⟨

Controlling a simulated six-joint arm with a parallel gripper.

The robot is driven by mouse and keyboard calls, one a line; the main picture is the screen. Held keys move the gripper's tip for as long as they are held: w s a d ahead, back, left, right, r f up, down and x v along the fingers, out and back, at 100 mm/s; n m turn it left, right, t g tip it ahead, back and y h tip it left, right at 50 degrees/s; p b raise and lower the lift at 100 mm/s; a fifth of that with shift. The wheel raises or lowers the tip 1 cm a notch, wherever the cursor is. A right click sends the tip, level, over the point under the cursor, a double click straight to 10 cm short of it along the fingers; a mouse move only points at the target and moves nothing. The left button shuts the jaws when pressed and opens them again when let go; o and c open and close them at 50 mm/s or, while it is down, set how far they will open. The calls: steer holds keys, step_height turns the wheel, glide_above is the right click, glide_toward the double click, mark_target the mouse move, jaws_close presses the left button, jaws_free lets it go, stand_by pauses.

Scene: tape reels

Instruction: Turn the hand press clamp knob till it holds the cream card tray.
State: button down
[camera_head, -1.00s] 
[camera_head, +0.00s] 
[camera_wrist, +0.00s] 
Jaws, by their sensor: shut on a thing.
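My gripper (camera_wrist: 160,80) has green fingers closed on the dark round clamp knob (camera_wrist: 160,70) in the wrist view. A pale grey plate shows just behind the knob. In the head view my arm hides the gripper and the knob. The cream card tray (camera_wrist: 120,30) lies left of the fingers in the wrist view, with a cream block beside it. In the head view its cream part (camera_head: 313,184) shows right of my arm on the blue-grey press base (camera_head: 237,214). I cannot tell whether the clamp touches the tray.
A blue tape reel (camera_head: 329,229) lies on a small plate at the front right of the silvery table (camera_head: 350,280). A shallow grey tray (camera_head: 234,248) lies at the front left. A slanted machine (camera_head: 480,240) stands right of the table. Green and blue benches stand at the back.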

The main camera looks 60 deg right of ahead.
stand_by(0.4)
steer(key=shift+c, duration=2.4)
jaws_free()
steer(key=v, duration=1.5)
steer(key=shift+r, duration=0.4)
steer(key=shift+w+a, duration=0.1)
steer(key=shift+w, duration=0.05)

⟩

Look through the listing and extract every line with "button" in it.

The robot is driven by mouse and keyboard calls, one a line; the main picture is the screen. Held keys move the gripper's tip for as long as they are held: w s a d ahead, back, left, right, r f up, down and x v along the fingers, out and back, at 100 mm/s; n m turn it left, right, t g tip it ahead, back and y h tip it left, right at 50 degrees/s; p b raise and lower the lift at 100 mm/s; a fifth of that with shift. The wheel raises or lowers the tip 1 cm a notch, wherever the cursor is. A right click sends the tip, level, over the point under the cursor, a double click straight to 10 cm short of it along the fingers; a mouse move only points at the target and moves nothing. The left button shuts the jaws when pressed and opens them again when let go; o and c open and close them at 50 mm/s or, while it is down, set how far they will open. The calls: steer holds keys, step_height turns the wheel, glide_above is the right click, glide_toward the double click, mark_target the mouse move, jaws_close presses the left button, jaws_free lets it go, stand_by pauses.
State: button down

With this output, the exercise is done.